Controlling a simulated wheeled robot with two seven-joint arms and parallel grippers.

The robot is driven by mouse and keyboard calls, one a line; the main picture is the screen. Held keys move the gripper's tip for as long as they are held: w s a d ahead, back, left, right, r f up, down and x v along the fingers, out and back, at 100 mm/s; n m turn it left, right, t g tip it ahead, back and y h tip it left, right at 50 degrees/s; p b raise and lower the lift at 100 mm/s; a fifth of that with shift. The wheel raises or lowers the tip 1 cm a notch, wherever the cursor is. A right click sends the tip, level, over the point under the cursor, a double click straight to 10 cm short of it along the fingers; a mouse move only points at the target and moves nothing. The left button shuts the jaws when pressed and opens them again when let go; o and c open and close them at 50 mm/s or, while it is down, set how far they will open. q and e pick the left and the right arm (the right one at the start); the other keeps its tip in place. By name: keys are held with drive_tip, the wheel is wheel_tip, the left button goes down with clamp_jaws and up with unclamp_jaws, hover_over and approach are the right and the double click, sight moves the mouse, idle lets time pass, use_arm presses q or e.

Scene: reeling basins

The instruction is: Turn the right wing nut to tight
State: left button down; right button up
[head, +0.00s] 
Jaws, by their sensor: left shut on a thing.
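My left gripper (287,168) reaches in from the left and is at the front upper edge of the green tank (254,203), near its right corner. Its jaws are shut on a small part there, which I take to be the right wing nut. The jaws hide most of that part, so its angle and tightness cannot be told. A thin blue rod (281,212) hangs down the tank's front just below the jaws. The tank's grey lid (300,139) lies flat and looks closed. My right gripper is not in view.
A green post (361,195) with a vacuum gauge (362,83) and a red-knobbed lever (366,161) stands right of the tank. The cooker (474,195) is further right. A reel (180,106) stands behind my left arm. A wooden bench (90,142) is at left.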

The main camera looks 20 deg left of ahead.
+++++
EXERCISE DIRECTIONS:
Could you quote the material above in full, exactly as it stands?

FULL RESPONSE:
Controlling a simulated wheeled robot with two seven-joint arms and parallel grippers.

The robot is driven by mouse and keyboard calls, one a line; the main picture is the screen. Held keys move the gripper's tip for as long as they are held: w s a d ahead, back, left, right, r f up, down and x v along the fingers, out and back, at 100 mm/s; n m turn it left, right, t g tip it ahead, back and y h tip it left, right at 50 degrees/s; p b raise and lower the lift at 100 mm/s; a fifth of that with shift. The wheel raises or lowers the tip 1 cm a notch, wherever the cursor is. A right click sends the tip, level, over the point under the cursor, a double click straight to 10 cm short of it along the fingers; a mouse move only points at the target and moves nothing. The left button shuts the jaws when pressed and opens them again when let go; o and c open and close them at 50 mm/s or, while it is down, set how far they will open. q and e pick the left and the right arm (the right one at the start); the other keeps its tip in place. By name: keys are held with drive_tip, the wheel is wheel_tip, the left button goes down with clamp_jaws and up with unclamp_jaws, hover_over and approach are the right and the double click, sight moves the mouse, idle lets time pass, use_arm presses q or e.

Scene: reeling basins

The instruction is: Turn the right wing nut to tight
State: left button down; right button up
[head, +0.00s] 
Jaws, by their sensor: left shut on a thing.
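My left gripper (287,168) reaches in from the left and is at the front upper edge of the green tank (254,203), near its right corner. Its jaws are shut on a small part there, which I take to be the right wing nut. The jaws hide most of that part, so its angle and tightness cannot be told. A thin blue rod (281,212) hangs down the tank's front just below the jaws. The tank's grey lid (300,139) lies flat and looks closed. My right gripper is not in view.
A green post (361,195) with a vacuum gauge (362,83) and a red-knobbed lever (366,161) stands right of the tank. The cooker (474,195) is further right. A reel (180,106) stands behind my left arm. A wooden bench (90,142) is at left.

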The main camera looks 20 deg left of ahead.

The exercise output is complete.